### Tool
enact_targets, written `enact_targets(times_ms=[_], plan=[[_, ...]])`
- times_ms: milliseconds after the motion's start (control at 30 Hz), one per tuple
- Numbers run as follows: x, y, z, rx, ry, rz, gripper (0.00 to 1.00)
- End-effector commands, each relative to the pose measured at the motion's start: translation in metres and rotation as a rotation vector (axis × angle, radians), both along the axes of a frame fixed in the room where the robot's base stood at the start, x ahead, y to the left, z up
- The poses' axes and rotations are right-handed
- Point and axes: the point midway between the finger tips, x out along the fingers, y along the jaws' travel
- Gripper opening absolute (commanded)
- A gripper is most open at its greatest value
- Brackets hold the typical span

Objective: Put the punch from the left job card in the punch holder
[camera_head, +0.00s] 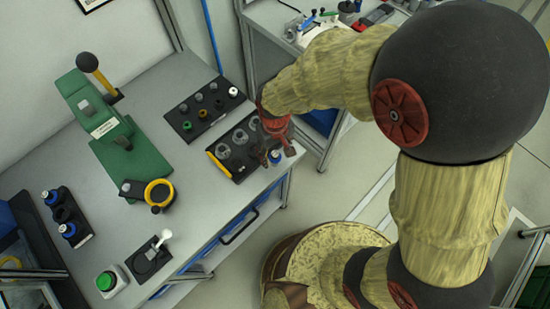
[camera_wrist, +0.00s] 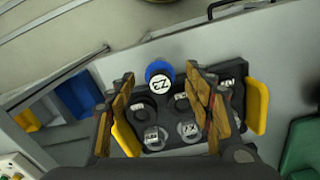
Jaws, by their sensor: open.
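A blue punch (camera_wrist: 160,78) with a white, marked top stands at the end of a black tray (camera_wrist: 128,100) with yellow handles; its blue body also shows in the head view (camera_head: 275,157). My gripper (camera_wrist: 160,82) is open, with one finger on each side of the blue punch. In the head view my gripper (camera_head: 276,150) hangs low over the tray's right end (camera_head: 238,170), near the table's front edge. Several grey punches with marked tops stand in the tray. Which thing is the punch holder, and what the left job card says, I cannot tell.
A green press (camera_head: 110,125) stands behind on the left. A second black tray (camera_head: 180,112) with several small parts lies behind mine. A black rack (camera_head: 75,238) with two blue-sided cylinders and a green button box (camera_head: 115,292) are left.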

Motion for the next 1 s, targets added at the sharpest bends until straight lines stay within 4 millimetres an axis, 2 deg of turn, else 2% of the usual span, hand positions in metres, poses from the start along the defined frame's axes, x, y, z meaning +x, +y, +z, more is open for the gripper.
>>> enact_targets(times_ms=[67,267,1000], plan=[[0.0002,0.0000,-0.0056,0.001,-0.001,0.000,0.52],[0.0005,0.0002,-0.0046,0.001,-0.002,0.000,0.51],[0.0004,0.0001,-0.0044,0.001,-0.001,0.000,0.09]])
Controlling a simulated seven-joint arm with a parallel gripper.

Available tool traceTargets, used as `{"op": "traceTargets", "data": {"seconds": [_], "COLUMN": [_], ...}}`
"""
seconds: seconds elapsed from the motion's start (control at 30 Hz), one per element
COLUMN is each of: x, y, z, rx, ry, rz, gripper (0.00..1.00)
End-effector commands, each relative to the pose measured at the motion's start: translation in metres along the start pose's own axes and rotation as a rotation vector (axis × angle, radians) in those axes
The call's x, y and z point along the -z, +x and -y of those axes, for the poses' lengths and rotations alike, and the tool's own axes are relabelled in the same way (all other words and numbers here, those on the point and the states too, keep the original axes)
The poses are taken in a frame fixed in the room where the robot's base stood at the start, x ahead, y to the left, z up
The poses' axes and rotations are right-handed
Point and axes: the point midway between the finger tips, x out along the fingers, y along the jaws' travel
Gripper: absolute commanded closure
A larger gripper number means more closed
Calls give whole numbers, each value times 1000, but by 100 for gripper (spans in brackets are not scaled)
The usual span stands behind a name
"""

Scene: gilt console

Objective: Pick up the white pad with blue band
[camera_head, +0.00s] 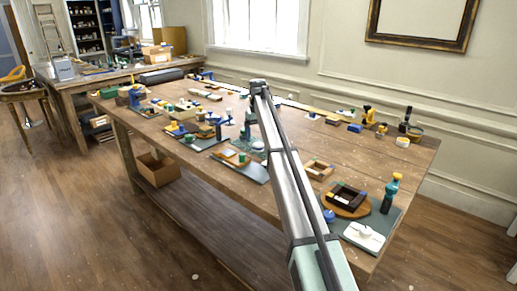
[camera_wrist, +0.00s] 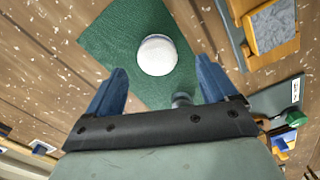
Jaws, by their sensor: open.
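A round white pad (camera_wrist: 157,55) lies on a dark green mat (camera_wrist: 110,40) in the wrist view. A small grey round piece (camera_wrist: 181,99) is partly hidden near the right finger. In the head view my gripper hangs over the middle of the table, and a small pale piece (camera_head: 258,146) shows beneath it.
A grey-topped wooden block (camera_wrist: 271,27) stands right of the mat. A green piece (camera_wrist: 296,118) lies farther right. Several small items crowd the left side.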

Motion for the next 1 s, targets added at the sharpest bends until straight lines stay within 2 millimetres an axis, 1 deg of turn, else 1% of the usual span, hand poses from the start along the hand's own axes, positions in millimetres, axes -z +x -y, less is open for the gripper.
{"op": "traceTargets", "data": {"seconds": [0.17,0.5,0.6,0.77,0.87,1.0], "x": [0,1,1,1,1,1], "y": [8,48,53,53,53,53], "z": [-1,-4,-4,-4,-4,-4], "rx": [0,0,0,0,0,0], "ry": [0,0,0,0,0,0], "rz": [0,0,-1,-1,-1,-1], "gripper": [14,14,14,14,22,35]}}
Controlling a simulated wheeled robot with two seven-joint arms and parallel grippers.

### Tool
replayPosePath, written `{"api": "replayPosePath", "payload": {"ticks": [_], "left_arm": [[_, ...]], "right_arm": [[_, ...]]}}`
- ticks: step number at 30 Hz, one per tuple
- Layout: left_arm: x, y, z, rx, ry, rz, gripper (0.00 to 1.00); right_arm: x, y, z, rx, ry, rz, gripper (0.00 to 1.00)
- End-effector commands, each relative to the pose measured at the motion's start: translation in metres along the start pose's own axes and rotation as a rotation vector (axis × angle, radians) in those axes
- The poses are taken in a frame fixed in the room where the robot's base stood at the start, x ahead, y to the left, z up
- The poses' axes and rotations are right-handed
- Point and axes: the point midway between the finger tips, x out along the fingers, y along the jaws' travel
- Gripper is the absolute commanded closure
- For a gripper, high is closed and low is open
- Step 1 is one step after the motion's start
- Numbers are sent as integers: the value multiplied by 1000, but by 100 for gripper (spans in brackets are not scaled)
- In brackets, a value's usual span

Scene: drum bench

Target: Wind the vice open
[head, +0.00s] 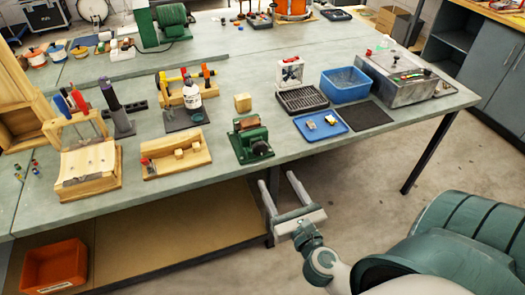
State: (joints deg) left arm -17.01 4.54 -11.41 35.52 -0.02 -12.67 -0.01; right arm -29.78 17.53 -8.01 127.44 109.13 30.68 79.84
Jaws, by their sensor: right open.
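The small green vice (247,149) stands near the front edge of the bench, at the middle of the head view. A reddish-brown piece shows at its top, between the jaws. A dark round part with a handle shows on its front side; the details are too small to tell. My right gripper (277,178) is open and empty, below and slightly right of the vice, in front of the bench edge. Its two fingers point up toward the bench and are apart from the vice. My left gripper is not in view.
A wooden tray with blocks (176,153) lies left of the vice, and a wooden block (242,102) behind it. A blue tray (321,124), a dark rack (302,100) and a blue bin (345,84) stand to the right. An orange bin (55,267) sits on the lower shelf.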

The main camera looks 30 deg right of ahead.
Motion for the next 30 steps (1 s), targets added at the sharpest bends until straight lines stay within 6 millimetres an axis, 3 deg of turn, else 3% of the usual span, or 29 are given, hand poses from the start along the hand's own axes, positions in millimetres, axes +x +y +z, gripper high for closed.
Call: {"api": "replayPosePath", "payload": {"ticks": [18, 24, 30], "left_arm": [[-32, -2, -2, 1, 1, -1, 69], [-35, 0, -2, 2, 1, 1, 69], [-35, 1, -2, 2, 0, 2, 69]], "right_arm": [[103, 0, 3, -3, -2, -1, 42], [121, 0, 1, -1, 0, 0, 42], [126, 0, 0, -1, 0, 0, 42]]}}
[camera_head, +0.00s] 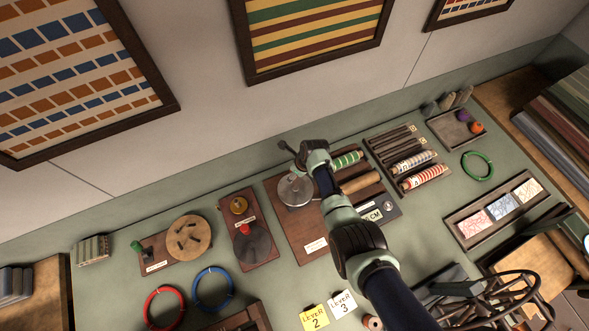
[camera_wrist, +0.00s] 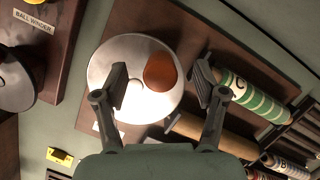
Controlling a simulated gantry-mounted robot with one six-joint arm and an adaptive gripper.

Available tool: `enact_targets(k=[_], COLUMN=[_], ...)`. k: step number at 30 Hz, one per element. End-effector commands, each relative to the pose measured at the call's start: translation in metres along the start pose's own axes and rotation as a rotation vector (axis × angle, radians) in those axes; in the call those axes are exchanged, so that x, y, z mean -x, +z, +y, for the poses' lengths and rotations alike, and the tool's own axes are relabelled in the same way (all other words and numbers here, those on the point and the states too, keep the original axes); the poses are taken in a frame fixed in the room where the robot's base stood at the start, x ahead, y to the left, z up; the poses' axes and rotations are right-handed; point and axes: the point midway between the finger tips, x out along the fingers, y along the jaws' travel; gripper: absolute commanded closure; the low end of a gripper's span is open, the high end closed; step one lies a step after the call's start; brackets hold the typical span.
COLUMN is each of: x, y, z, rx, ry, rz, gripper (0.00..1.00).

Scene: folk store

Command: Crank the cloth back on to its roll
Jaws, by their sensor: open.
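A silvery crank disc (camera_wrist: 125,55) with an orange-brown knob (camera_wrist: 161,70) is mounted on a dark brown board (camera_head: 296,238). My gripper (camera_wrist: 162,82) is open, its two fingers apart on either side of the knob in the wrist view; I cannot tell whether they touch it. In the head view the disc (camera_head: 293,193) shows below my gripper (camera_head: 296,153), and the knob is hidden. A green-and-white striped cloth roll (camera_wrist: 258,99) marked C lies right of the disc. A bare tan roller (camera_wrist: 233,143) lies beside it, also seen in the head view (camera_head: 360,182).
A ball winder (camera_head: 252,244) stands left of the board. A rack with striped rolls (camera_head: 417,175) is at the right, near a small tray with balls (camera_head: 456,129). A box marked CM (camera_head: 381,210) sits by the board. My arm covers the table's centre front.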

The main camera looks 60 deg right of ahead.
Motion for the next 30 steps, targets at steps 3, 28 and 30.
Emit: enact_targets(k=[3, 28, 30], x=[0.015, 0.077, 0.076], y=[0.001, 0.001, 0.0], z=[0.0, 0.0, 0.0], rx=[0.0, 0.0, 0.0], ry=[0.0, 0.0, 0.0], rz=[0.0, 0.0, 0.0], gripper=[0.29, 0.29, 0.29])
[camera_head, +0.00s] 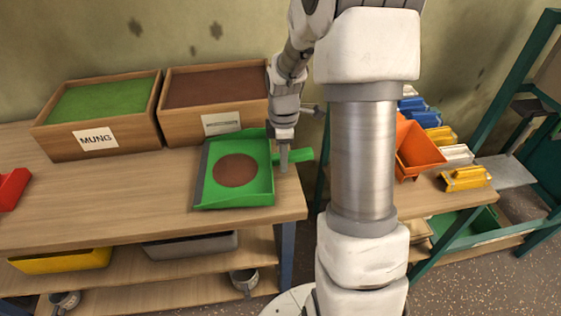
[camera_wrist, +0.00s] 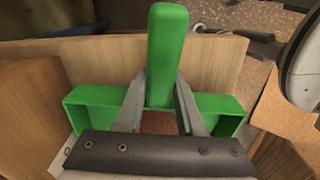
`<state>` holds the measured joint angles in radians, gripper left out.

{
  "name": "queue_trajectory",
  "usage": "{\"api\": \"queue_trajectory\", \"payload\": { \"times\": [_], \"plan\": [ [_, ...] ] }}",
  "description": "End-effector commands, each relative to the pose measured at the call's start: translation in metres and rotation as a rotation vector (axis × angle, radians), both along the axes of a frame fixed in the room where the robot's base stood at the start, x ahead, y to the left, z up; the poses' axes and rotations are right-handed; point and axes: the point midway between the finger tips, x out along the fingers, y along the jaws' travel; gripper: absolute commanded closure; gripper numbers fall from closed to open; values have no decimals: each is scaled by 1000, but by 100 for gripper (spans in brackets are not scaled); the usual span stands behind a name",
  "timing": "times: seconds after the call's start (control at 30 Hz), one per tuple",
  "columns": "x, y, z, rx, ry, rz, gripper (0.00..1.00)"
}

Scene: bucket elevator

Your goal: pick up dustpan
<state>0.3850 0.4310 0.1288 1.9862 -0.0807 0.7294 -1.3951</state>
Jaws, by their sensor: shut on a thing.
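The green dustpan (camera_head: 204,190) lies near the right end of the wooden table in the head view, with a round brown patch in its pan. Its handle (camera_head: 304,155) points right. My gripper (camera_head: 284,168) is at the handle, close to the pan. In the wrist view my gripper (camera_wrist: 160,95) has one finger on each side of the green handle (camera_wrist: 168,50), shut on it. The dustpan's pan (camera_wrist: 222,103) shows on both sides behind the fingers. I cannot tell whether the dustpan is lifted off the table.
Two wooden boxes stand behind the dustpan, one with green contents marked MUNG (camera_head: 95,138), one with brown contents (camera_head: 215,122). A red object (camera_head: 12,188) is at the left edge. An orange bin (camera_head: 418,150) and colored scoops are right. Bare table (camera_head: 110,195) lies left of the dustpan.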

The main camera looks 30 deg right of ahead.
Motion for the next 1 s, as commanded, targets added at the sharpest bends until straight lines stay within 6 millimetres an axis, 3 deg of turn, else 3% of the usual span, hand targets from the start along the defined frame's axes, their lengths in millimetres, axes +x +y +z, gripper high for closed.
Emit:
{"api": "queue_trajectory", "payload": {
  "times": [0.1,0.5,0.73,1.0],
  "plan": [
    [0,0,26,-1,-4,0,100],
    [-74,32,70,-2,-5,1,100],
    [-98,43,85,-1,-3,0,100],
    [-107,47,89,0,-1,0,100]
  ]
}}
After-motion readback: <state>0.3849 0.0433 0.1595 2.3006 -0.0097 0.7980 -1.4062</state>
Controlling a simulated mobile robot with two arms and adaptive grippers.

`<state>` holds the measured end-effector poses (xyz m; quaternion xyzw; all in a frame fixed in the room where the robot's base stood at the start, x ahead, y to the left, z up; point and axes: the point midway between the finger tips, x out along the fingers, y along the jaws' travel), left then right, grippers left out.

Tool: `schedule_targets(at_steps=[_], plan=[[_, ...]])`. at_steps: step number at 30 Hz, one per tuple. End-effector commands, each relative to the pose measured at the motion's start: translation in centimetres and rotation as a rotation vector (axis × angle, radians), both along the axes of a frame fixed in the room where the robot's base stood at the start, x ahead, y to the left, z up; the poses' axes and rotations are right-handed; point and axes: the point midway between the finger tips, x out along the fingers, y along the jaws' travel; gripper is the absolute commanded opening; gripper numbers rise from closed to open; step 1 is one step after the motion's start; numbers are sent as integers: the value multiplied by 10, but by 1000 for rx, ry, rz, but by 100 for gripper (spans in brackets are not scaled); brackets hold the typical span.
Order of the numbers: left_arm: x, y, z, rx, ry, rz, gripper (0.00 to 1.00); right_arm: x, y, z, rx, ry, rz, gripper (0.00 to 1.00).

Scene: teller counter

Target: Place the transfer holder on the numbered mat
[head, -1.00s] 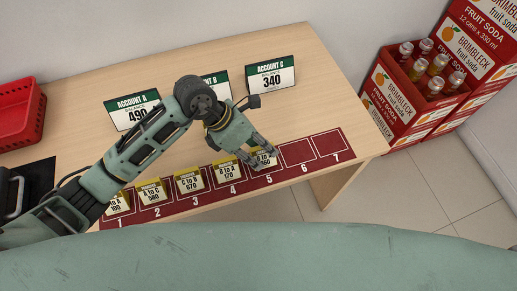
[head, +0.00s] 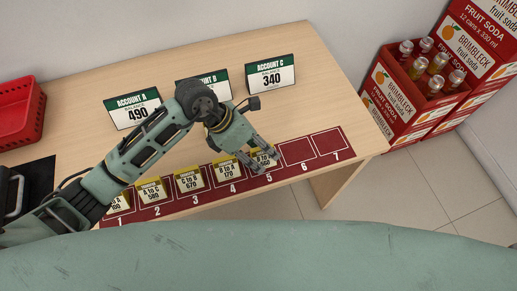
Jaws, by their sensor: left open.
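The dark red numbered mat (head: 296,153) lies along the front of the counter, with spaces 1 to 7. Small transfer holders with yellow tops and printed white faces stand on spaces 1 to 5, including the A to C holder (head: 152,191), the C to B holder (head: 189,180) and the B to A holder (head: 228,171). My left gripper (head: 258,164) is open at the holder on space 5 (head: 266,156). Its fingers partly cover that holder, and I cannot tell whether they touch it. Spaces 6 and 7 are bare. My right gripper is not in view.
Account signs A (head: 133,109), B (head: 216,85) and C (head: 270,75) stand behind the mat. My left arm passes in front of A and B. A red tray (head: 21,115) is at the far left. Red soda boxes (head: 402,98) stand beyond the counter's right end.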

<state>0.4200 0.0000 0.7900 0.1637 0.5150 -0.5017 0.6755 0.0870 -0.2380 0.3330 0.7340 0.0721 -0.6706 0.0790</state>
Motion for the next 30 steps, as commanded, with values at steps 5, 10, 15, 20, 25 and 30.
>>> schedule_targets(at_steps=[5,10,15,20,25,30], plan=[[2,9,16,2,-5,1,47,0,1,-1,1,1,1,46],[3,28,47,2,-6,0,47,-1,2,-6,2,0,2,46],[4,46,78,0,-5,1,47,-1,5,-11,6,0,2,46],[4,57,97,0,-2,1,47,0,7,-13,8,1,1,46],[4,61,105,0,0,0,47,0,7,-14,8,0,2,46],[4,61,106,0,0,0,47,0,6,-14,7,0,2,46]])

——

STATED TASK -
Pick out the part that begins with the line containing "Calls give whole" and finishes with the line containing "- Layout: left_arm: x, y, z, rx, ry, rz, gripper", both included. Restate it exactly, without images.

WORKED SOLUTION -
Calls give whole numbers, each value times 1000, but by 100 for gripper (spans in brackets are not scaled)
The usual span stands behind a name
"""

Scene: gilt console

Objective: Pick up the white pad with blue band
[camera_head, +0.00s] 
[camera_wrist, +0.00s] 
Jaws, by their sensor: open.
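A round white pad (camera_wrist: 157,55) lies on a dark green mat (camera_wrist: 110,40) in the wrist view. A small grey round piece (camera_wrist: 181,99) is partly hidden near the right finger. In the head view my gripper hangs over the middle of the table, and a small pale piece (camera_head: 258,146) shows beneath it.
A grey-topped wooden block (camera_wrist: 271,27) stands right of the mat. A green piece (camera_wrist: 296,118) lies farther right. Several small items crowd the left side.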

Motion for the next 1 s, targets added at the sharpest bends until straight lines stay within 2 millimetres an axis, 1 deg of turn, else 1% of the usual span, hand poses from the start along the hand's own axes, positions in millimetres, axes -z +x -y, less is open for the gripper.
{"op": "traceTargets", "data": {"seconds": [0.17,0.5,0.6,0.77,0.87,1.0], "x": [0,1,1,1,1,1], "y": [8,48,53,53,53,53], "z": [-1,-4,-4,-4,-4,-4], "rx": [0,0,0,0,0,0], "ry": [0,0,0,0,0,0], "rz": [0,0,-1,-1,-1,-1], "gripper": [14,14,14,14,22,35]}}
Controlling a simulated wheeled robot with two seven-joint arms and parallel grippers.

### Tool
replayPosePath, written `{"api": "replayPosePath", "payload": {"ticks": [_], "left_arm": [[_, ...]], "right_arm": [[_, ...]]}}`
- ticks: step number at 30 Hz, one per tuple
- Layout: left_arm: x, y, z, rx, ry, rz, gripper (0.00 to 1.00); right_arm: x, y, z, rx, ry, rz, gripper (0.00 to 1.00)

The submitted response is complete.